● **What you have to do**: Scan the data that follows and count the lines with the string "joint"; answer with the count alone.

Saved data entries
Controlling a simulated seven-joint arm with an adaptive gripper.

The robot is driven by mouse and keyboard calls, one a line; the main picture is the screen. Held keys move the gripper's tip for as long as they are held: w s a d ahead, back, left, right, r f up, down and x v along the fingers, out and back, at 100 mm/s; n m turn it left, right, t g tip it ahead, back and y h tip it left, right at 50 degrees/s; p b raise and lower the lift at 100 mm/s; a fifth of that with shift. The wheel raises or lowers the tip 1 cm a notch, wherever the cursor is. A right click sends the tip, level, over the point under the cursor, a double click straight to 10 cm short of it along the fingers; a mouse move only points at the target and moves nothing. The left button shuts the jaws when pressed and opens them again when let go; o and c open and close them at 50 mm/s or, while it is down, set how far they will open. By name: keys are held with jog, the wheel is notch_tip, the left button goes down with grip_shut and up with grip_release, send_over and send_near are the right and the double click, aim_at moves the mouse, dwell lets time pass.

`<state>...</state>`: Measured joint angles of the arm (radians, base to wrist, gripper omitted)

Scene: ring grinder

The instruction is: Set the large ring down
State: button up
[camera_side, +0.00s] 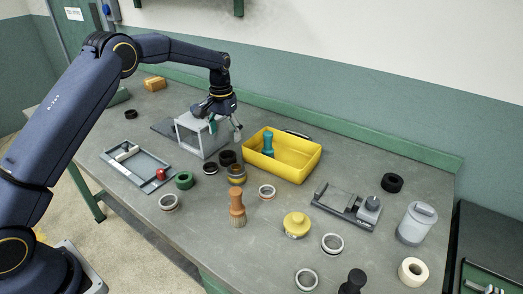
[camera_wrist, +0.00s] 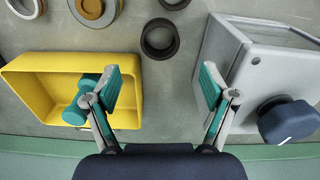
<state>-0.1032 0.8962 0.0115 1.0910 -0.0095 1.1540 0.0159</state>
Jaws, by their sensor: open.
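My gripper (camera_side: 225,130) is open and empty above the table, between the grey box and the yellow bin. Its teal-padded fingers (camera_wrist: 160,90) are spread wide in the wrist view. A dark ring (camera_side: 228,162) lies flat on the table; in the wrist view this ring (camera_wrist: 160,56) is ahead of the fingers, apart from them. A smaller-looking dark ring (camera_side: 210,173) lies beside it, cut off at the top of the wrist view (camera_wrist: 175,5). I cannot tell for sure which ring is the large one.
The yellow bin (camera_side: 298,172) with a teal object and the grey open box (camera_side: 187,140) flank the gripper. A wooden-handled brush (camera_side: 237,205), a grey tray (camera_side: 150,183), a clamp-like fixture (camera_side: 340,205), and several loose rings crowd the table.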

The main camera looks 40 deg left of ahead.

==

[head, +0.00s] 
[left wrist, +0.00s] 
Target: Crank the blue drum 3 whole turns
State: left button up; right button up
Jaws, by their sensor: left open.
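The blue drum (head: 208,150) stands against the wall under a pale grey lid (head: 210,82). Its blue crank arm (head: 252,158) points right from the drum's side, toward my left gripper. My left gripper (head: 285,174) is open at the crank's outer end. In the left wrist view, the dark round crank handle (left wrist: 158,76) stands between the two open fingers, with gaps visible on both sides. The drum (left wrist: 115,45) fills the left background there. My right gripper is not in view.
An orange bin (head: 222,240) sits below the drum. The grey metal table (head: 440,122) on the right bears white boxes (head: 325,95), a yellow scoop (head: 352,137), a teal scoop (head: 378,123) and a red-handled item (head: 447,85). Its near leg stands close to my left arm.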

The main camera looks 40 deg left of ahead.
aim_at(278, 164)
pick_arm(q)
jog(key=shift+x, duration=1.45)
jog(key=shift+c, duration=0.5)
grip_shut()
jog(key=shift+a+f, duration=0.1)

● **Task output**: 2